Peu à peu, l'idée s'est fait jour dans la conscience des ouvriers, qu'en abandonnant l'usine, forteresse gardée par les miradors syndicaux, pour gagner la rue, c'est leur liberté qu'ils gagneraient, que pour faire reculer la bourgeoisie, il fallait s'affronter sans plus hésiter aux forces de l'Etat. Débordement syndical, affrontement violent de classe ont surgi. Surpris par son audace, le prolétariat s'est peu à peu enhardi.
De novembre 1978 à mi-janvier 1979, les affrontements vont s'engager lentement pour se durcir progressivement.
17/11/78 : à Caen ([1] [1]), la promenade syndicale débouche sur un affrontement avec la police ; et "incontrôlés".

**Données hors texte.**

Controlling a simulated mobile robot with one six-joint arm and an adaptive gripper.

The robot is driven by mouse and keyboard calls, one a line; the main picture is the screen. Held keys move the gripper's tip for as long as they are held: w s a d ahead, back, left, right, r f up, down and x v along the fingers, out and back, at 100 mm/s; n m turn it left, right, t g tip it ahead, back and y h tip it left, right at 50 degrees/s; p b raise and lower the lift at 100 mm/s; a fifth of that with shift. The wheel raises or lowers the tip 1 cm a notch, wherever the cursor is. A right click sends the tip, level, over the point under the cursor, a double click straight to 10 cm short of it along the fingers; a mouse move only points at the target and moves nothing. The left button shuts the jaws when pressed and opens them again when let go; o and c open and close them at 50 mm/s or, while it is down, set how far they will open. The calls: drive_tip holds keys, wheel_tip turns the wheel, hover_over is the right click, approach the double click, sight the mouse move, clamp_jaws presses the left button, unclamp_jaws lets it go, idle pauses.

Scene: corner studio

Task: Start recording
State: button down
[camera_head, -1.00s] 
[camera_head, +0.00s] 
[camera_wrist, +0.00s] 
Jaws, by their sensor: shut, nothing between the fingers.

20/12/78 : séquestrations de cadres dans les chantiers navals de Saint-Nazaire (les plus grands en France); la police intervient, des affrontements se produisent.
21/12/78 : Saint-Chamond (région de Saint-Étienne) : une petite usine occupée par quelques ouvriers en grève est prise de nuit par la police qui expulse le piquet de grève et le remplace par des vigiles (hommes de main embauchés par les patrons pour la "surveillance" de leurs entreprises); dans cette région, fortement touchée par le chômage, la nouvelle va se répandre comme une traînée de poudre ; au matin, environ cinq mille travailleurs de Saint-Chamond, de Saint-Etienne, de Rive de Giers menacent de prendre d'assaut l'usine gardée par des vigiles armés qui se réfugient sur les toits ; ils ne devront leur salut qu'à l'intervention conjointe des syndicats et de la police; l'usine est alors réoccupée par les ouvriers.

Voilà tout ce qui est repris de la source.